Suspicion scoring of networked entities based on guilt-by-association, collective inference, and focused data access [postscript] [pdf]
Appears in Proceedings of the North American Association for Computational Social and Organizational Science (NAACSOS), June 2005.

Sofus A. Macskassy, Foster Provost.

Abstract

We describe a guilt-by-association system that can be used to rank networked entities by their suspiciousness. We demonstrate the algorithm on a suite of data sets generated by a terrorist-world simulator developed to support a DoD program. Each data set consists of thousands of entities and some known links between them. The system ranks truly malicious entities highly, even if only relatively few are known to be malicious ex ante.

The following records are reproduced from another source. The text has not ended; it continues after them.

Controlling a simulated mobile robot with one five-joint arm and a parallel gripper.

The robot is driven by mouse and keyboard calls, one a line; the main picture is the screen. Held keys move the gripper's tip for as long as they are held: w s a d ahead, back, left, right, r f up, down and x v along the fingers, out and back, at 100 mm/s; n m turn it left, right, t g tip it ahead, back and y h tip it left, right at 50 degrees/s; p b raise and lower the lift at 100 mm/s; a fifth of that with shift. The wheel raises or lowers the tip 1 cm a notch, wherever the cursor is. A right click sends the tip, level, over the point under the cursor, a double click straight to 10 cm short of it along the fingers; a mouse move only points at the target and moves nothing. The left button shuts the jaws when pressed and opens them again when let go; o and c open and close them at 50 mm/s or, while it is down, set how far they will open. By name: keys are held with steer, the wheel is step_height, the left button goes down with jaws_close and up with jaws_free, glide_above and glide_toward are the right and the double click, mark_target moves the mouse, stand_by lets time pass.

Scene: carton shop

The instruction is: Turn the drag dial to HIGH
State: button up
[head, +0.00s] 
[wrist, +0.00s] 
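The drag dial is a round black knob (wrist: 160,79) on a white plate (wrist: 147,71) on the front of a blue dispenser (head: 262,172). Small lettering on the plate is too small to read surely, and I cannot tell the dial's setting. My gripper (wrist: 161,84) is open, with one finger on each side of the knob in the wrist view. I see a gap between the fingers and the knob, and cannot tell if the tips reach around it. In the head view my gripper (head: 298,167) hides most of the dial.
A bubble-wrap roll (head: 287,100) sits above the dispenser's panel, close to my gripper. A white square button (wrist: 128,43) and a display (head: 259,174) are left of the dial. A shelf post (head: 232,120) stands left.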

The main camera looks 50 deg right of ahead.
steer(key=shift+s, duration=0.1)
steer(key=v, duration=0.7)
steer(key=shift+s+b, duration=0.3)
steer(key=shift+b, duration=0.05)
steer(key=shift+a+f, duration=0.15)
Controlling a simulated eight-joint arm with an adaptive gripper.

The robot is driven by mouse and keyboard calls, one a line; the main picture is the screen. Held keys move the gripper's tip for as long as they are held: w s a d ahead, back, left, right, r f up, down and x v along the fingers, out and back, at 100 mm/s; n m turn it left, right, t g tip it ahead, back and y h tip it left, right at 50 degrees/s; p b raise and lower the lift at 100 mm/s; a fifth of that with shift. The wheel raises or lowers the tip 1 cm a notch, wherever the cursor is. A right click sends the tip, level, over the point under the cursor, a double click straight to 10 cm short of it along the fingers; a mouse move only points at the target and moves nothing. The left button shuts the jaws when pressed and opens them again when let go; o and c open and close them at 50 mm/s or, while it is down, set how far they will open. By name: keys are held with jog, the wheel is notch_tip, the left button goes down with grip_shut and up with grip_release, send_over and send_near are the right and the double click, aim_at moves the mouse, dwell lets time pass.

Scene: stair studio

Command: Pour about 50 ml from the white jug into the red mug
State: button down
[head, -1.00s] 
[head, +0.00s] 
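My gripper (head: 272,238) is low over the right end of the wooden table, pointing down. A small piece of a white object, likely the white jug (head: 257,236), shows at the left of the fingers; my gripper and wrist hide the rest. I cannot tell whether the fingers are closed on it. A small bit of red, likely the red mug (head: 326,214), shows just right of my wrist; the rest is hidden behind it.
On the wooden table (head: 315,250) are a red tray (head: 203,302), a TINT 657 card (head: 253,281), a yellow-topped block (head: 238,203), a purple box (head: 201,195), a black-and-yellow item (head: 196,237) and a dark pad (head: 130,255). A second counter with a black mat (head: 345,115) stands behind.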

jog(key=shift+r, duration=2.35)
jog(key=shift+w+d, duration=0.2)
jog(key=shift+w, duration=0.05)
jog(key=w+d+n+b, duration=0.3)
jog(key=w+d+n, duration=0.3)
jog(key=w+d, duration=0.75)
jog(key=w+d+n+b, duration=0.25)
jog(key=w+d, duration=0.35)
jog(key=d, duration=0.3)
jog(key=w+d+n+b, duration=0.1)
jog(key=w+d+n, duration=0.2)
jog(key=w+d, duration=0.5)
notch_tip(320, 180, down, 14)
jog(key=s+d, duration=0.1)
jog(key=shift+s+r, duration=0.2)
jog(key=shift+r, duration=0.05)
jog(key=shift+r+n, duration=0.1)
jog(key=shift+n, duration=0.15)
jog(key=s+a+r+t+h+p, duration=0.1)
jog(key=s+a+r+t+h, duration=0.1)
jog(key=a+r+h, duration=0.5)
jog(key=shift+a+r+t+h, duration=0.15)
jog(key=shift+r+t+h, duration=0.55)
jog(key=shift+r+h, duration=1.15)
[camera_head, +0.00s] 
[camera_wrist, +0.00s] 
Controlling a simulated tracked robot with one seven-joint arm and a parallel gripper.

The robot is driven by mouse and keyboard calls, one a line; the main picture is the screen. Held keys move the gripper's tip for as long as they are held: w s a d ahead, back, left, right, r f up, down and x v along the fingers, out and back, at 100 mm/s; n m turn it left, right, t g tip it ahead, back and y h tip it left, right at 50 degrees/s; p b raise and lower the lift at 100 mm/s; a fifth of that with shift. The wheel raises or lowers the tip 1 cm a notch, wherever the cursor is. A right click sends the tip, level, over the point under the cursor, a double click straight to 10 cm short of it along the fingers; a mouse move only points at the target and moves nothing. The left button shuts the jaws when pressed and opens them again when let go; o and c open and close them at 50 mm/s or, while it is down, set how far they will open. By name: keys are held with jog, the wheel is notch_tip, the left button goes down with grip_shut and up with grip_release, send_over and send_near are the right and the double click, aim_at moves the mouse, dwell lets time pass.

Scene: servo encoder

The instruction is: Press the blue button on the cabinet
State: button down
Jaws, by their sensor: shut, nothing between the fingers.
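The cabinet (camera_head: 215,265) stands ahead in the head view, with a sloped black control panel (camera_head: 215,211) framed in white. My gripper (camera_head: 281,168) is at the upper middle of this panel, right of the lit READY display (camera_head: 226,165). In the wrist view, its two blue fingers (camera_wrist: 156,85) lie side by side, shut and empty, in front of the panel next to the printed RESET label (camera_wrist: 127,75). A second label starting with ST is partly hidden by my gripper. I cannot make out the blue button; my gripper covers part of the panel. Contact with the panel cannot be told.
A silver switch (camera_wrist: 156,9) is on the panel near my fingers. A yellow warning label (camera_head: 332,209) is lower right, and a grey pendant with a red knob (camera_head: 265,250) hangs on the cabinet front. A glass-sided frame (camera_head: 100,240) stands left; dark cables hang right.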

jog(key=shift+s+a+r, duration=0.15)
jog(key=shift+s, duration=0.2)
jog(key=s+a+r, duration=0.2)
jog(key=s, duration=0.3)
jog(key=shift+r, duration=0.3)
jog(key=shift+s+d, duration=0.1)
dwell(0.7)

When used as a tool for identifying promising data-gathering opportunities, the system focuses on gathering more information about the most suspicious entities and thereby increases the density of linkage in appropriate parts of the network. We assess performance under conditions of noisy prior knowledge of maliciousness. Although the levels of performance reported here would not support direct action on all data sets, the results do recommend the consideration of network-scoring techniques as a new source of evidence for decision making. For example, the system can operate on networks far larger and more complex than could be processed by a human analyst. This is a follow-up study to a prior paper; although there is a considerable amount of overlap, here we focus on more data sets and improve the evaluation by identifying entities with high scores simply as an artifact of the data acquisition process.